One of the surprises at the festival was this very American newsroom drama about the scandal surrounding longtime CBS Evening News anchor and 60 minutes presenter, Dan Rather, and his producer Mary Mapes, who penned a book on which the film is based. Incredibly, it was shot in Australia. Directed by Zodiac writer James Vanderbilt, the story is told from Mapes’ point of view with Cate Blanchett delivering one of her most dogged performances as the real life producer, while Robert Redford lends his lovable gravitas to Rather.

Critics have praised Lantana and Australia cinematographer Mandy Walker’s work on the film, which was co-produced by James Packer’s RatPac Entertainment, while the cast is littered with Australians sporting American accents, including Noni Hazlehurst, Martin Sacks and Andrew McFarlane.

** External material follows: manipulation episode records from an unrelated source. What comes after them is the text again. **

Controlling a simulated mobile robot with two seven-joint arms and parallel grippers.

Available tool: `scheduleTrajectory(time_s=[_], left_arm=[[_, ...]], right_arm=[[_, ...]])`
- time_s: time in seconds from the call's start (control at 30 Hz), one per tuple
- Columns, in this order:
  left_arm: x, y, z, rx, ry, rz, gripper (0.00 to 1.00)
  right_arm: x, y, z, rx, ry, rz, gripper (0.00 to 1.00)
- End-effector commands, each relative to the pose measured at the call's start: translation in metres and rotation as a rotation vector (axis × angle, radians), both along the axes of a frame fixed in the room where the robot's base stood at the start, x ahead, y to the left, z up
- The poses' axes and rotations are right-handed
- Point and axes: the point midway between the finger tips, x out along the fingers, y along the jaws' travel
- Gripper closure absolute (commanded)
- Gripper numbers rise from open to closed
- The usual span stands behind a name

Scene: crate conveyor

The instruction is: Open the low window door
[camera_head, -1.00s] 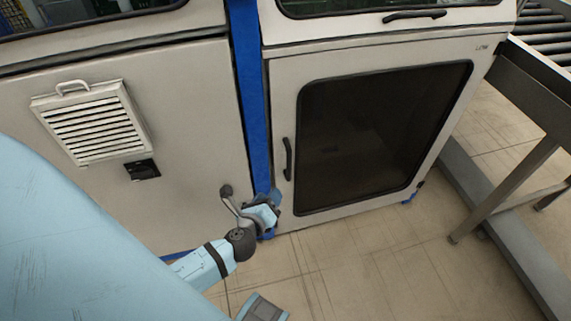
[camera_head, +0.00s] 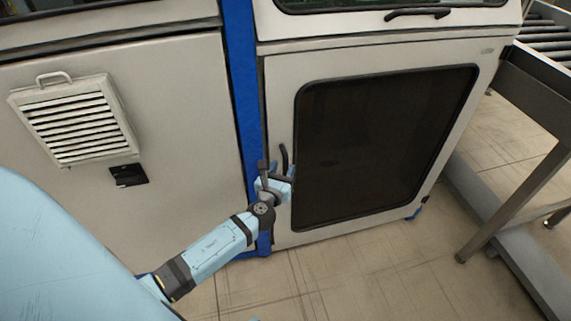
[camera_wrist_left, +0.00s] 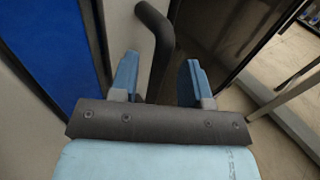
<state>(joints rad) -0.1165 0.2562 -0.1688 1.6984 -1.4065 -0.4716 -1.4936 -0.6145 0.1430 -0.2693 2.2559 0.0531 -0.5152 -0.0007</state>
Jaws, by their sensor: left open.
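The low window door (camera_head: 278,95) is a pale panel with a large dark window (camera_head: 385,150), and it is shut in its frame. Its black bar handle (camera_head: 284,158) stands upright near the door's left edge. My left gripper (camera_head: 279,177) is at the lower part of the handle and hides its lower end. In the left wrist view the handle (camera_wrist_left: 158,45) runs down between the two open blue fingers (camera_wrist_left: 158,80), nearer the left finger. I cannot tell if a finger touches it. My right gripper is not in view.
A blue post (camera_head: 243,90) stands just left of the door. A vented panel (camera_head: 75,120) and a black latch (camera_head: 129,175) are further left. A roller conveyor (camera_head: 548,45) with metal legs (camera_head: 515,200) stands at the right. The tiled floor (camera_head: 350,270) before the door is clear.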

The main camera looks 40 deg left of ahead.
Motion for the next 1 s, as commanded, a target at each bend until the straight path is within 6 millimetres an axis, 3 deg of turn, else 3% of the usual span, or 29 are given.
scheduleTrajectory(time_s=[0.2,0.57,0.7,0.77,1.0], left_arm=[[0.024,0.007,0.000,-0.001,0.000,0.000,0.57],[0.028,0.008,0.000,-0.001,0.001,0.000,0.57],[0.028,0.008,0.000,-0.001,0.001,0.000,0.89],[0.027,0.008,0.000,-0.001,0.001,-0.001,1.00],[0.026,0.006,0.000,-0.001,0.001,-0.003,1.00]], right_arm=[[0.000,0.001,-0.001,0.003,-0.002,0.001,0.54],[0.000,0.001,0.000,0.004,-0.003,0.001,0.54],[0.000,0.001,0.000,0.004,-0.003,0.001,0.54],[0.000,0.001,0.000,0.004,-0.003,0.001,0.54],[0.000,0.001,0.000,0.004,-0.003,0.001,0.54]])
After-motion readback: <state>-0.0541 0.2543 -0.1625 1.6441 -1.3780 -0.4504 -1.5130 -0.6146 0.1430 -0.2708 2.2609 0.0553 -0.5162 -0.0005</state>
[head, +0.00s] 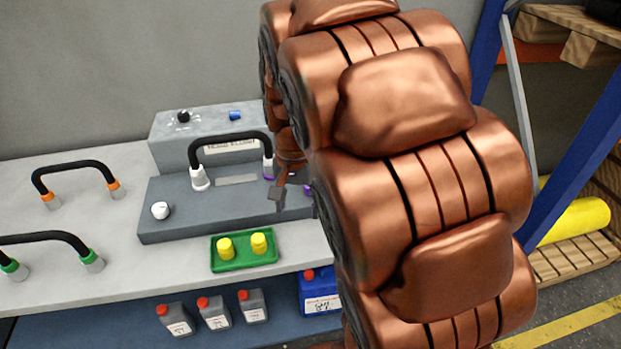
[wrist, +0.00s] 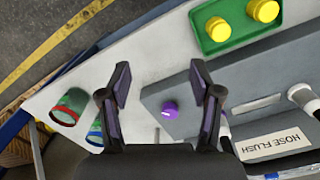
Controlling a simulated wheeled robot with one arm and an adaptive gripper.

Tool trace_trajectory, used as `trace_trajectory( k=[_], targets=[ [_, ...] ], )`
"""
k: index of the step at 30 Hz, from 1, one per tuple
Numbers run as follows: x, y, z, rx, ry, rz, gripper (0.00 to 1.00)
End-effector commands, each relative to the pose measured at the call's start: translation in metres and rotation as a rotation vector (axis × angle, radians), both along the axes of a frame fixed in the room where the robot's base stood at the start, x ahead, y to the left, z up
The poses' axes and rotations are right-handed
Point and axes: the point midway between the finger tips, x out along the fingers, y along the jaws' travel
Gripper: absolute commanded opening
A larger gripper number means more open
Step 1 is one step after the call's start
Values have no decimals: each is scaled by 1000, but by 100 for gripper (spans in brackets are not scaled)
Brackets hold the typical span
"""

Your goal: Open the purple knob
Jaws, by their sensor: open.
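The purple knob (wrist: 170,110) sits on the grey top of the hose flush unit (head: 160,228). In the wrist view it lies between and beyond the two open fingers of my gripper (wrist: 164,85), closer to the right finger, and nothing touches it. A white line mark shows on the knob. In the head view a bit of the purple knob (head: 307,189) shows at the right of the unit, mostly hidden by my arm. My gripper (head: 278,196) hangs over the unit's right part in that view.
A black hose handle (head: 230,140) arches over the unit near my gripper. A white knob (head: 160,210) is at the left. A green tray (head: 217,262) with yellow caps lies in front.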

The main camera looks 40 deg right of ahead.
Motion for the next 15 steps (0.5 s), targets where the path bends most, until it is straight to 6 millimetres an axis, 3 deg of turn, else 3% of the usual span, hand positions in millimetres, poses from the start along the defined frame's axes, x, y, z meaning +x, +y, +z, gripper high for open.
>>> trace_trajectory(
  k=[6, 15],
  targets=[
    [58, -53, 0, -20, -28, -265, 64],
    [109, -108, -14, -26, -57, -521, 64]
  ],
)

Truth will open in Australia on December 3.

The Family Fang

Nicole Kidman was on stage in London so was unable to attend the Toronto premiere of this adaptation of Kevin Wilson’s 2011 comic novel. As with 2010’s Rabbit Hole, Kidman produced and stars in the film playing the sister of Jason Bateman who also directs. Variety commends the actors for “nicely inhabiting one of the more tender and persuasive brother-sister relationships in recent movie memory”. Christopher Walken impresses as the wacky father.

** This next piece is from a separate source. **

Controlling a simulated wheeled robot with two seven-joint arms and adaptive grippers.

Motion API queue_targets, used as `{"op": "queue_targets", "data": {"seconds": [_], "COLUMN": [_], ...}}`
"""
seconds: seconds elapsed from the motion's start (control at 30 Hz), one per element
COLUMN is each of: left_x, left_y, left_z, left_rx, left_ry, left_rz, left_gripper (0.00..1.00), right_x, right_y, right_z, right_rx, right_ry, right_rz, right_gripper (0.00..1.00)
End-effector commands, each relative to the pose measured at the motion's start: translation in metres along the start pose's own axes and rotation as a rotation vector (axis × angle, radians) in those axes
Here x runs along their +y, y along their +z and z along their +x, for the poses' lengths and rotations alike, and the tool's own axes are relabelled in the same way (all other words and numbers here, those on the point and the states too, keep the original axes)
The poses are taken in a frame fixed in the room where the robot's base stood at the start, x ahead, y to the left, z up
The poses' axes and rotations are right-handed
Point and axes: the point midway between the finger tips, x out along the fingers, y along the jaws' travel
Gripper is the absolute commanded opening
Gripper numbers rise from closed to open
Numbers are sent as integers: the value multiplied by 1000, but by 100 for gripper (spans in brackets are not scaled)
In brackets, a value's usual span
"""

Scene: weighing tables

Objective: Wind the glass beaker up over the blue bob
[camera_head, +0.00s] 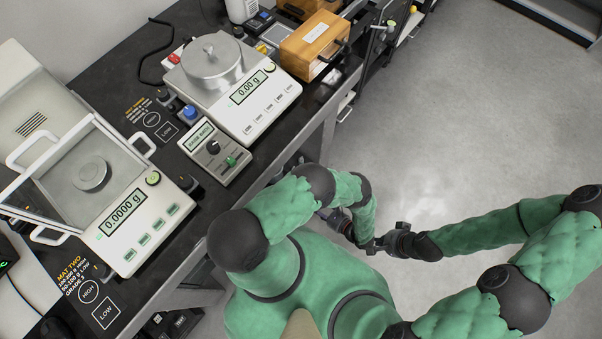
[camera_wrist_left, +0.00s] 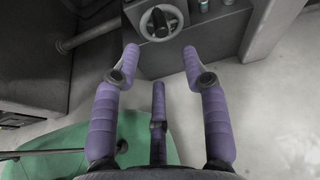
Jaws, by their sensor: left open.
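I do not make out a glass beaker in either view. A small blue knob-like piece (camera_head: 189,112) stands on the dark table between the two balances; I cannot tell whether it is the blue bob. In the left wrist view a pale handwheel (camera_wrist_left: 161,22) with a dark hub sits on a dark box front. My left gripper (camera_wrist_left: 160,62) is open and empty, its purple fingers spread below the wheel and apart from it. My right gripper (camera_head: 372,246) hangs over the floor beside the table, small and dark; its fingers are unclear.
Grey floor (camera_head: 470,110) to the right is free.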

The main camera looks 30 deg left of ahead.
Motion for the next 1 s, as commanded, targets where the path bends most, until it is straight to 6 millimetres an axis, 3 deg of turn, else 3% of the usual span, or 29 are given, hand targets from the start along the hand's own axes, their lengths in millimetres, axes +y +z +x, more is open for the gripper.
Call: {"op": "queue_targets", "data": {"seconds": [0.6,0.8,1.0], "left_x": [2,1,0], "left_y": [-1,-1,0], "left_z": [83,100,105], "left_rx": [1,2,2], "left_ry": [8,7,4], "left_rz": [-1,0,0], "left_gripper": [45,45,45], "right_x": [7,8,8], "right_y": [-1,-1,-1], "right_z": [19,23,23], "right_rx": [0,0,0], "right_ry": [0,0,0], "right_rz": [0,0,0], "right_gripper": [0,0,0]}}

“This is Nicole’s project,” Bateman explained to the crowd. “She was smart enough to see what a great book Kevin wrote, and she hired Rabbit Hole’s Pullitzer Prize winner, David Lindsay-Abair, to turn it into a screenplay. He did an incredible job.”

The Dressmaker

Jocelyn Moorhouse’s long-awaited film received a mixed reception after its world premiere. The film features Kate Winslet with an Australian accent, though a dowdy dressmaker she is not. She plays a 1950s woman who returns to her tiny town to care for her sick mother (Judy Davis) after a trip to study fashion in Paris. There she hooks up with the town’s hunky football star, played by Liam Hemsworth.

“I loved working in Australia and with so many talented Australians,” Winslet says. “I also loved that it’s a comedy which is different for me.”

The Dressmaker will open in Australia on October 29.

The Wait

Juliette Binoche is in fine form in this French-Italian production. The atmospheric family drama marks the directorial debut of Piero Messina (Paolo Sorrentino’s assistant director on The Great Beauty) and focuses on Binoche and beautiful young newcomer Lou Le Laage, as women holed up in a Sicilian villa as they wait for, respectively, their son and boyfriend to return. The Wait does not yet have an Australian release date.

Keith Richards: Under the Influence

Who can resist the idea of having access to the man who inspired Johnny Depp to create Jack Sparrow - and without the more outgoing Mick Jagger doing most of the talking? As the film depicts his roots in the blues and country music we learn what a true musician Richards really is. He is also surprisingly articulate. Oscar-winning director and music specialist Morgan Neville (Twenty Feet from Stardom) does a fine job. (Keith Richards: Under the Influence is available on Netflix.)

Sky

Probably the face to figure more in festival round-ups than the Stones guitarist was Norman Reedus, aka Daryl in The Walking Dead. This English-language debut by French director Fabienne Berthaud marks her third film with French-speaking German actress Diane Kruger. As a fan of the zombie escapades it was fun to see the two Sky leads in romantic repose as they live together in the American desert. Indications are that the pair became like brother and sister while Kruger’s real life beau, Joshua Jackson, plays a cop who lets her character off the hook, after she thinks she has murdered her husband. Another nice discovery. (And yes, that's Lena Dunham too.)

Freeheld

Julianne Moore probably won’t receive an Oscar nomination for her role here, where she again plays a terminally ill woman. She is the real life police detective Laurel Hester who fought to have her girlfriend Stacie Andree (Ellen Page) receive the benefits heterosexuals are due after a partner’s death. In keeping with the legalisation of gay marriage in the US and her own coming out Page (Juno) spoke openly about her own personal struggles at the festival. Freeheld will open in Australia on November 26.

Je Suis Charlie

My most heart-wrenching TIFF moment was meeting two of the survivors of the Charlie Hebdo blast, joint owners Eric Portheault and Laurent Sourisseau. They also appear in the film, which was directed by father and son duo Daniel and Emmanuel Leconte. Leconte Sr. effectively uses footage from his 2008 film It's Hard Being Loved by Jerks about the court case surrounding Charlie Hebdo re-printing twelve cartoons depicting the Prophet Muhammad, which had initially appeared in a Danish newspaper. Featuring rare personal behind-the-scene moments, the film pays homage to the acclaimed murdered Charlie Hebdo cartoonists, Cabu, Charb and Tignous in particular.  Je Suis Charlie does not yet have an Australian release date.